Entre esses protagonistas, Cuité Marambaia se tornou um pilar essencial, contribuindo desde a primeira edição do FICCA com sua visão artística, pedagógica e comunitária. Mestre de cultura popular, pesquisador, artista plástico, alegorista, poeta, arte-educador, compositor, desenhista, pintor, escultor, dramaturgo, ator, mestre de boi e carnavalesco, Cuité construiu uma trajetória dedicada à valorização e defesa da cultura amazônica, especialmente na difusão do Carimbó e no fortalecimento das tradições do Boi-Bumbá com o Vagalume da Marambaia.
A Presença de Cuité no FICCA: História e Continuidade
Cuité está presente no FICCA desde seu nascimento, em 2014. Essa participação não é casual: ele mantém uma parceria de longa data com Francisco Weyl, que remonta aos projetos de arte de rua da Marambaia e à Troupe The 4 PraCena, na década de 1980. A colaboração entre os dois artistas consolidou uma trajetória de resistência cultural, educação popular e intervenção estética em espaços comunitários.
O papel de Cuité no festival vai além da presença física: ele cria metodologias pedagógicas próprias, utilizando objetos e adereços como instrumentos de aprendizagem nas oficinas. Entre suas criações estão a Câmera Caruana, a Nega Benedita e diversos outros trabalhos que se transformam em ferramentas de ensino, exploração e experiência artística para crianças e jovens. Estas oficinas se articulam com os demais eixos do festival, coordenados pedagogicamente por Marcelo Rodrigues (oficinas audiovisuais) e Rosilene Cordeiro (oficinas artísticas), criando um ecossistema pedagógico integrado que alia prática, teoria e experiência sensível.
Segundo Cuité:
“O FICCA representa a descoberta das pessoas. É focado em comunidades ancestrais do povo quilombola, do povo caboclo, do povo indígena. O foco sempre é resgatar a história e a grandeza de um povo. E eu fico muito feliz de poder participar do FICCA, principalmente saber que faz dez anos que eu estava ali também contribuindo para isso e aprendendo muito mais do que só contribuindo.”
Sua atuação é reconhecida pelo Sistema Estadual de Cultura (SECULT), que o nomeou Mestre de Cultura, valorizando não apenas sua produção artística, mas também sua influência educativa e comunitária.

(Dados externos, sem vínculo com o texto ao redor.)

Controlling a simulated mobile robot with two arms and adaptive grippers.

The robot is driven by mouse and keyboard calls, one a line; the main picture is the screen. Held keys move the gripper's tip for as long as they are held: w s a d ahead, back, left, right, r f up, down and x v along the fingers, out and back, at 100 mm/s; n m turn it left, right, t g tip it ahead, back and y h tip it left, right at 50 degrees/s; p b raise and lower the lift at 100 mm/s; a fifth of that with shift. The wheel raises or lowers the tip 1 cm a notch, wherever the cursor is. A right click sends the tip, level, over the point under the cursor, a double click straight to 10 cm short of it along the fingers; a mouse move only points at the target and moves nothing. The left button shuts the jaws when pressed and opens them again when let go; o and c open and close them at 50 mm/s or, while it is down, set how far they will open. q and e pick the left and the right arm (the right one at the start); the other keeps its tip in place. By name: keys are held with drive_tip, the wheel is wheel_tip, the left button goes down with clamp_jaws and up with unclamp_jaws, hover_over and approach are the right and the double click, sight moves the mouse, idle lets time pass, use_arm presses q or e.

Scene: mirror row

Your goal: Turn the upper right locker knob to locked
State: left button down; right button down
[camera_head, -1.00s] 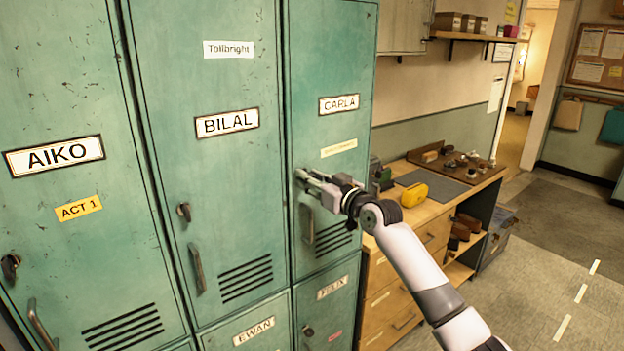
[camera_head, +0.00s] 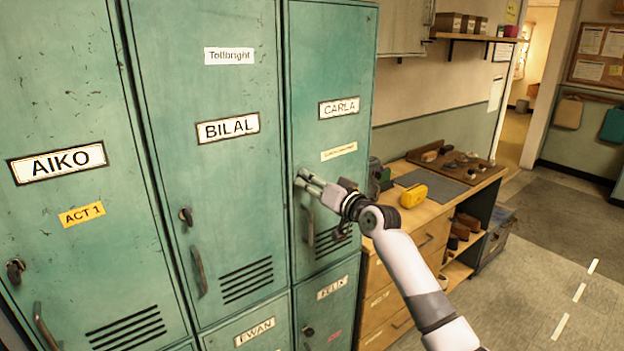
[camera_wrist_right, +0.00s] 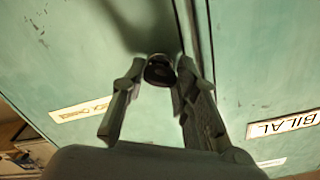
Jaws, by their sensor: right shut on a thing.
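The upper right locker (camera_head: 328,62) is a green door with the name plate CARLA (camera_head: 339,107) and a slim handle below. My right gripper (camera_head: 303,180) reaches its left edge at knob height, and its fingers hide the knob in the head view. In the right wrist view, the dark knob (camera_wrist_right: 159,69) sits between the fingertips of my right gripper (camera_wrist_right: 155,88), which is shut on it. Whether the knob points to locked cannot be told. My left gripper is not in view.
The BILAL locker (camera_head: 215,90) and AKIO-side locker labelled AIKO (camera_head: 60,120) stand to the left. Lower lockers lie beneath. A wooden workbench (camera_head: 440,207) with a yellow case (camera_head: 414,195) stands right of the lockers. Open floor lies farther right.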

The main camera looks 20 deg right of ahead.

Oficinas e Metodologias de Cuité: Arte, Aprendizagem e Comunidade
Nas oficinas do FICCA, Cuité atua como mediador, orientador e artista, proporcionando experiências de criação e descoberta. Sua metodologia combina artesanato, música, teatro, bonecos e cinema, permitindo que cada participante explore diferentes linguagens artísticas enquanto se conecta com suas memórias e com a história local.
A criação de objetos como a Câmera Caruana exemplifica essa abordagem: não é apenas um equipamento, mas uma pedagogia prática que ensina técnicas de filmagem, narrativa e estética, enquanto estimula a criatividade e o pensamento crítico. Assim, os participantes aprendem a produzir imagens que refletem sua própria realidade e identidade, tornando-se coautores de suas histórias.
O Boi Vagalume da Marambaia, outra de suas criações emblemáticas, é uma narrativa viva de resistência cultural. Surgido em 2010, o projeto une arte, educação e memória popular, percorrendo escolas, praças e comunidades, com oficinas de construção de adereços, instrumentos musicais e bonecos, além de contação de histórias e performances. Cuité, como mestre fomentador, orienta cada etapa, garantindo que o festival seja também um laboratório de formação artística e cidadania.
“É sempre um aprendizado trabalhar com a nova juventude, poder ter acesso a esse diálogo com os jovens das escolas, às crianças também. É um aprendizado mútuo, onde todos aprendemos e trocamos sabedorias. O professor não está atrás da mesa; ele vai para a roda junto com todos, discutindo, pensando, informando, e também pegando de volta as sabedorias que o povo tem a oferecer.” – Cuité Marambaia

A Arte como Ferramenta de Transformação
O trabalho de Cuité no FICCA transcende a prática artística: ele constrói pontes entre geração, memória e cidadania. Cada oficina, cada objeto criado, cada roda de conversa transforma-se em oportunidade de desenvolvimento social e cultural.
A música, por exemplo, desempenha papel central: o Carimbó, o Boi Vagalume e as canções autorais criadas pelo artista não são apenas expressões estéticas, mas ferramentas pedagógicas, transmitindo valores, história e identidade cultural. Cada apresentação, cada roda de carimbó na Praça da República, conecta a comunidade ao festival e ao território cultural do Caeté, fortalecendo a pertença coletiva.
O impacto pedagógico é ainda mais evidente nas oficinas de jovens e crianças. Ao participar da construção de bonecos, adereços e instrumentos, os estudantes desenvolvem habilidades técnicas, senso crítico e consciência cultural, compreendendo seu papel na preservação da memória popular.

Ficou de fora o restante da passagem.